Task description: Write out again, unaltered, the lines from the start through the line containing "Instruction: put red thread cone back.".

"""

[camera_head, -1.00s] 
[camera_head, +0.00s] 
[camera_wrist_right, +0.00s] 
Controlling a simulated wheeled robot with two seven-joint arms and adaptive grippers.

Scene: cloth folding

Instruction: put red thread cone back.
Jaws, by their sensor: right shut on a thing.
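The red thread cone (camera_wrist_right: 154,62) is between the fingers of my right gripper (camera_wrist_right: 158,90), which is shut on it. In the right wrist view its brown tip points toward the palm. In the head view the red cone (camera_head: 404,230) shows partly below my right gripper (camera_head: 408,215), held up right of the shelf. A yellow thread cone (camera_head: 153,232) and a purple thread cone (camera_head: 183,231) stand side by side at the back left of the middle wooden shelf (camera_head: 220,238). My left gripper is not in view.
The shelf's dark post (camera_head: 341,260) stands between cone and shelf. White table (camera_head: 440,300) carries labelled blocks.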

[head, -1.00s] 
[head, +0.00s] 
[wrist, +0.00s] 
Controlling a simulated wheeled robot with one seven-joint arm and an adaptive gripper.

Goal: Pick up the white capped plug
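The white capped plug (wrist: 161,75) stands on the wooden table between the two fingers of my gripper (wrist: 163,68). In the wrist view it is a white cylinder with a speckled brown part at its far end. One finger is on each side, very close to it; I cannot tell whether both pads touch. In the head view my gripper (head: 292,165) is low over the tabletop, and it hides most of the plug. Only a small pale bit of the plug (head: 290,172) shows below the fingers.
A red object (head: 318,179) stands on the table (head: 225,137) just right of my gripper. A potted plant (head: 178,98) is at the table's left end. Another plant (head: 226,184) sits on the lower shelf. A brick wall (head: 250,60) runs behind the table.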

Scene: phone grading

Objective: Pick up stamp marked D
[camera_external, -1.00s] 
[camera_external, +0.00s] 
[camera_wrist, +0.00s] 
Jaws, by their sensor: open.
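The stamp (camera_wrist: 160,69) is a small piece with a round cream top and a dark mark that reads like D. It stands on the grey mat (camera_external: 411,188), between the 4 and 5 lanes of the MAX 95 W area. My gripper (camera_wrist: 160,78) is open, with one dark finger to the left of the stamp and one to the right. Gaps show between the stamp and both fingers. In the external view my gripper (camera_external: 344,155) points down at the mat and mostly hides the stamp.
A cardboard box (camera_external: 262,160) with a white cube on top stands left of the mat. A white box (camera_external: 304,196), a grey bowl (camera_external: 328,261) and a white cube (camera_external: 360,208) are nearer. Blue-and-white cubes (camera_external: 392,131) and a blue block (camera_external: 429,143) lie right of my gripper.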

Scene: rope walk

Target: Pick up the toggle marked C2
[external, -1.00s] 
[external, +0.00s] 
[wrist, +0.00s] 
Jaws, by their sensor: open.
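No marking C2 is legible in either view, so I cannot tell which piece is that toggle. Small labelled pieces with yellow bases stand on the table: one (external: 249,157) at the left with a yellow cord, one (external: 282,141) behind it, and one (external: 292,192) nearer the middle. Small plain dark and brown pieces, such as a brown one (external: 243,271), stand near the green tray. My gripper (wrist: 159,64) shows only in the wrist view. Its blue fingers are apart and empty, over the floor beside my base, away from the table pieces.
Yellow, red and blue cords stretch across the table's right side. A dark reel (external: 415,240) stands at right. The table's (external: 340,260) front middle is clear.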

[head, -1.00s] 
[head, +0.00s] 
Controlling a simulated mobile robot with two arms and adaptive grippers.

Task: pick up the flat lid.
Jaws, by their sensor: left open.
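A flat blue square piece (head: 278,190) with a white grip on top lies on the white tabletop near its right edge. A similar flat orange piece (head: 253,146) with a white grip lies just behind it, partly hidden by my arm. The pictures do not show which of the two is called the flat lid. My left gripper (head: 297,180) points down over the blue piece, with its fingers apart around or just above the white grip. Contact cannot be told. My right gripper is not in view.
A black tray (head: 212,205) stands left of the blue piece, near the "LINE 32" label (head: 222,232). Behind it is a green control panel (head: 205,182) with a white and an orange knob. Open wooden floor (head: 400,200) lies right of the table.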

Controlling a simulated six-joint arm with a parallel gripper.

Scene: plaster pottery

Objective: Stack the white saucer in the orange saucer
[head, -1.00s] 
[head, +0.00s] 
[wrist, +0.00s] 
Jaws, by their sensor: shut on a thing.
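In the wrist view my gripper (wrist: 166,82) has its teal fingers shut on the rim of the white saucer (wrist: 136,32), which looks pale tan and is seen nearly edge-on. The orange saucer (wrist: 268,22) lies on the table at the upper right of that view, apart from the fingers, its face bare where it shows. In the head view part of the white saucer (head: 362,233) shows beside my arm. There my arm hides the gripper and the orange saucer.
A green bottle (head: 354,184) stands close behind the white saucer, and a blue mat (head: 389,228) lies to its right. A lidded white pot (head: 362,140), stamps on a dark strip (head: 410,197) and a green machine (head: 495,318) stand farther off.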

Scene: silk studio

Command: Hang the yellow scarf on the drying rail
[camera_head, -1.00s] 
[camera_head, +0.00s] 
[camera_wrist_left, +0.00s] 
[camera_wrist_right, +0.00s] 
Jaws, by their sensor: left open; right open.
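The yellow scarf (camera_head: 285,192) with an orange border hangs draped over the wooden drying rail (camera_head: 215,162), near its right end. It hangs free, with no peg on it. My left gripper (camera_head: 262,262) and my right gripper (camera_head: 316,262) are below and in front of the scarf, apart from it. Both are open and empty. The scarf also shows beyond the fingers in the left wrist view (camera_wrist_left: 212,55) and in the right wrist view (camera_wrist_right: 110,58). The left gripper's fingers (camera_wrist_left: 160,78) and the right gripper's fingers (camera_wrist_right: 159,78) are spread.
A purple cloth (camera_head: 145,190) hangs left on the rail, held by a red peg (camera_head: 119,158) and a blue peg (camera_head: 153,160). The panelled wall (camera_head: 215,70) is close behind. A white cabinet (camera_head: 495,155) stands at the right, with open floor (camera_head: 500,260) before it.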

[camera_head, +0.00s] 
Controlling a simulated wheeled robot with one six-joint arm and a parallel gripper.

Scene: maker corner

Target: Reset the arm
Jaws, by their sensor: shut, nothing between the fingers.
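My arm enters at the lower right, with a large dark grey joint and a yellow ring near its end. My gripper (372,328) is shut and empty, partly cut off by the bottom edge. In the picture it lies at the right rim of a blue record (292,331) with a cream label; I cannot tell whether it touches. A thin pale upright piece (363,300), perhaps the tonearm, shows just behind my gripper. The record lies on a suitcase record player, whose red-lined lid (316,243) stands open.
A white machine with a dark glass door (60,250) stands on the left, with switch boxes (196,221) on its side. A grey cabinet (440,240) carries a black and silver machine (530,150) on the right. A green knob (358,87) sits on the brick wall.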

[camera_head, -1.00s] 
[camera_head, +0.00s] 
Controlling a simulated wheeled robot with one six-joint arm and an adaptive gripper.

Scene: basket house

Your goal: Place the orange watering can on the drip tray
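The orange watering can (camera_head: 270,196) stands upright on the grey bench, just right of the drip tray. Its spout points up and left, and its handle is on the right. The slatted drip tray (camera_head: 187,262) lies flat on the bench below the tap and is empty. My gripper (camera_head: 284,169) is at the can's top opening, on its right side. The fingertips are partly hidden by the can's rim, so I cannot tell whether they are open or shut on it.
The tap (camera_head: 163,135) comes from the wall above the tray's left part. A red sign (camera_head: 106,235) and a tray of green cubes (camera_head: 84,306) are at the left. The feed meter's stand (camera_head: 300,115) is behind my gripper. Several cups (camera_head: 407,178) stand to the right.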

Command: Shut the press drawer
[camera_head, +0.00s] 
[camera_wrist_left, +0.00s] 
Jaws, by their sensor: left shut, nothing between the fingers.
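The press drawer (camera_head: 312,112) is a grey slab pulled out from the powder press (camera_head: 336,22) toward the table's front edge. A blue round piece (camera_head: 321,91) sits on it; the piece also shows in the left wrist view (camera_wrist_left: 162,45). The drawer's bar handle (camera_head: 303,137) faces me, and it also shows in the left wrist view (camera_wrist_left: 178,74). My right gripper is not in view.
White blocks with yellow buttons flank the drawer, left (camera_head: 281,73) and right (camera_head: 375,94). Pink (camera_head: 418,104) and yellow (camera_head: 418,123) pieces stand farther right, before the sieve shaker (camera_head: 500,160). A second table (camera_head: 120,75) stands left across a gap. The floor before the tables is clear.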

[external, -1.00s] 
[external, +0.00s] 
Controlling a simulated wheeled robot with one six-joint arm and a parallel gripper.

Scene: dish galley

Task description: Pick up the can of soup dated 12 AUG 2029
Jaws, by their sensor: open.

"""

The output:
[camera_head, -1.00s] 
[camera_head, +0.00s] 
[camera_wrist_right, +0.00s] 
Controlling a simulated wheeled robot with two seven-joint arms and adaptive grippers.

Scene: cloth folding

Instruction: put red thread cone back.

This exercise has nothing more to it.